### Instructions to follow
Please list all lines of the material below in which the string "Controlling" occurs.

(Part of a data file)
★ ★ ★
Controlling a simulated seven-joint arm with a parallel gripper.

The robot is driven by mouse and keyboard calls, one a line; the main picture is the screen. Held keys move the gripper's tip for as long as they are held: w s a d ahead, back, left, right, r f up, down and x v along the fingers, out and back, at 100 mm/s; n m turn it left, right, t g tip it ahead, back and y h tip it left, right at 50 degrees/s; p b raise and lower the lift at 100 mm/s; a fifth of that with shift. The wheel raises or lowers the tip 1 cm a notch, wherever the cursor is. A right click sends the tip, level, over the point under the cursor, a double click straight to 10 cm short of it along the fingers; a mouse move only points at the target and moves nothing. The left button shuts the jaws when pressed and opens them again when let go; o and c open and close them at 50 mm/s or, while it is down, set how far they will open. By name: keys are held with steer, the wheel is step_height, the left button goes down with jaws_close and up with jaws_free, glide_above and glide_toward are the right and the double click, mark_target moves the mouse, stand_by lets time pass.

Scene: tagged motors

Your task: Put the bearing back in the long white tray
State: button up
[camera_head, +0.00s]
★ ★ ★
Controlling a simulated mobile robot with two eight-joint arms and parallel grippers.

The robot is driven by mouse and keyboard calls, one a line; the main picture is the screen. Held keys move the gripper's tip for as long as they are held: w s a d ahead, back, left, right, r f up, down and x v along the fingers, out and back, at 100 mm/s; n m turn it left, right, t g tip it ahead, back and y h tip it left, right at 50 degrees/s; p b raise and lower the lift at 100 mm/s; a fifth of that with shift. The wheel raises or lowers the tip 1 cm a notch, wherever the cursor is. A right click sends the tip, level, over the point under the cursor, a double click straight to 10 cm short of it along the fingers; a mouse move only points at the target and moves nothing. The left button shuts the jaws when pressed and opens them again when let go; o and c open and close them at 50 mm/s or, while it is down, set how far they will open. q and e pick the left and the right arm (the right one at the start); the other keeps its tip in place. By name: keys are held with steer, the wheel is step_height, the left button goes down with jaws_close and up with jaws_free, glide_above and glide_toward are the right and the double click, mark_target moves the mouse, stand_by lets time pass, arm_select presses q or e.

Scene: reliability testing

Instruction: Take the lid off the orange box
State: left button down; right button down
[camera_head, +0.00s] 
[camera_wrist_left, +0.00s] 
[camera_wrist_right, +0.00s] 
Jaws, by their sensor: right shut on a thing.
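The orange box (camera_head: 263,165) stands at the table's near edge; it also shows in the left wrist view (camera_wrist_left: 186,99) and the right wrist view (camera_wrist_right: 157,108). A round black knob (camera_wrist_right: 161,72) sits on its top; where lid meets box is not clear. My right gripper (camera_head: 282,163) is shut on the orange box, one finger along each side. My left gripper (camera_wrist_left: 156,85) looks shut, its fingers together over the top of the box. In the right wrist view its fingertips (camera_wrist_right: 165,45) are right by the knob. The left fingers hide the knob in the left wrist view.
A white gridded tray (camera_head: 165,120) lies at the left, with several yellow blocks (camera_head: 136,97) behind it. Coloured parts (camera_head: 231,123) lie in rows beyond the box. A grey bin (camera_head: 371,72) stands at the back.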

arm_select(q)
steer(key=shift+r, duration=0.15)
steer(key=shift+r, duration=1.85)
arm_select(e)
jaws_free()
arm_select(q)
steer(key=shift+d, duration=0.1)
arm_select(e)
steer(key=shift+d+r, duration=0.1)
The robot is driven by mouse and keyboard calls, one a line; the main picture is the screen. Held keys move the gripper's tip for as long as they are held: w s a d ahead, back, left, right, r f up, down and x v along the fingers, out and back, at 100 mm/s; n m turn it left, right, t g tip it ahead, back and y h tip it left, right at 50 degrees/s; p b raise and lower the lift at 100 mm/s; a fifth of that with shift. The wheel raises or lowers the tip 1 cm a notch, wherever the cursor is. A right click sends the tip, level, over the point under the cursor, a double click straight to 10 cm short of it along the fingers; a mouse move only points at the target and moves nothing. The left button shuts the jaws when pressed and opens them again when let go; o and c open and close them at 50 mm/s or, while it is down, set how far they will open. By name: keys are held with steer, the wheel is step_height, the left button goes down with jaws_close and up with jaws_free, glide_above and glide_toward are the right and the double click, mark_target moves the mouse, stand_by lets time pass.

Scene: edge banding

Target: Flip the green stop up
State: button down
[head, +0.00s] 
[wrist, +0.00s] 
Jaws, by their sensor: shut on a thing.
★ ★ ★
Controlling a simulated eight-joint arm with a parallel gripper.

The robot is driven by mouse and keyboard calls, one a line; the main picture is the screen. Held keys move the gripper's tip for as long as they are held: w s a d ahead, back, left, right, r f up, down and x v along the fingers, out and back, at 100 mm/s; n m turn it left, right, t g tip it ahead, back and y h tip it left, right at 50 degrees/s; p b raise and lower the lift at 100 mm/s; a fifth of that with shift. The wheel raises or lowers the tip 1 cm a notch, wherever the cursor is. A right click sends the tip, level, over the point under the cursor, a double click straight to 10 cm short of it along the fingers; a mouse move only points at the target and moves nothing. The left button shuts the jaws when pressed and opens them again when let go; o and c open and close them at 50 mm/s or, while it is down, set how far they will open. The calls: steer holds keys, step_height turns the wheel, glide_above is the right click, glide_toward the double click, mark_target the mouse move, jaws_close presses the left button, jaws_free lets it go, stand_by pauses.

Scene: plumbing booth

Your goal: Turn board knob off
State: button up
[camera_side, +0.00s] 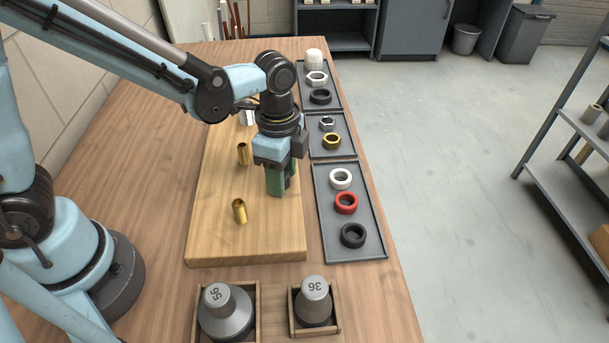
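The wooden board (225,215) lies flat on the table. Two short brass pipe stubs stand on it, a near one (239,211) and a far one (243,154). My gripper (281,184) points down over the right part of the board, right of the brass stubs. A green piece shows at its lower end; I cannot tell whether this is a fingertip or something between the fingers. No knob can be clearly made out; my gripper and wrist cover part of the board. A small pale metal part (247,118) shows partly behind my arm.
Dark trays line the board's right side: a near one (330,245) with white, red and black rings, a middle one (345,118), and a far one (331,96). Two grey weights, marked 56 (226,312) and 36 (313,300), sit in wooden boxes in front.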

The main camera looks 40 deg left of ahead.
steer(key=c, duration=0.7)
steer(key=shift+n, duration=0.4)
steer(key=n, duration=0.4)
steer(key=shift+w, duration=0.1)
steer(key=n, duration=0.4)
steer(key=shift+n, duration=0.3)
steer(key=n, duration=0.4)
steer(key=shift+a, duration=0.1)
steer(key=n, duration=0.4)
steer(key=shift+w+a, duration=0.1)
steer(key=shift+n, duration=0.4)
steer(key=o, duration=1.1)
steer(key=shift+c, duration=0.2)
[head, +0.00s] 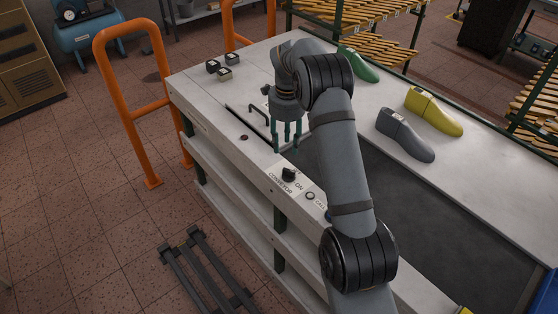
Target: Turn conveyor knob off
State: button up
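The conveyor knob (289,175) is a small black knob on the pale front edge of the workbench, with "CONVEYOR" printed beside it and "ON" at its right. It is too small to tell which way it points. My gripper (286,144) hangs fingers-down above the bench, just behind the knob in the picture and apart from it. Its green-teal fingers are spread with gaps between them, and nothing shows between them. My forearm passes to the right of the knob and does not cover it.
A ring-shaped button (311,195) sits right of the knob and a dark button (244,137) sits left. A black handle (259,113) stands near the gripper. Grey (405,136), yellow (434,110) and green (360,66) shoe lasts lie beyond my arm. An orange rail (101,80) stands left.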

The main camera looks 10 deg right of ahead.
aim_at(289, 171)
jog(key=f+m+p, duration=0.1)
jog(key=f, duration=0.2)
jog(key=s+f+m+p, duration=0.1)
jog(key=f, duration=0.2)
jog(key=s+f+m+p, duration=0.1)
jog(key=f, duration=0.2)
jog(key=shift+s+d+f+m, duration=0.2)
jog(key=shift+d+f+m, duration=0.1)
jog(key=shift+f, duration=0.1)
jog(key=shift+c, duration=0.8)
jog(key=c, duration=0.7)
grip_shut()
★ ★ ★
### Answer for the task
Controlling a simulated seven-joint arm with a parallel gripper.
Controlling a simulated mobile robot with two eight-joint arms and parallel grippers.
Controlling a simulated eight-joint arm with a parallel gripper.

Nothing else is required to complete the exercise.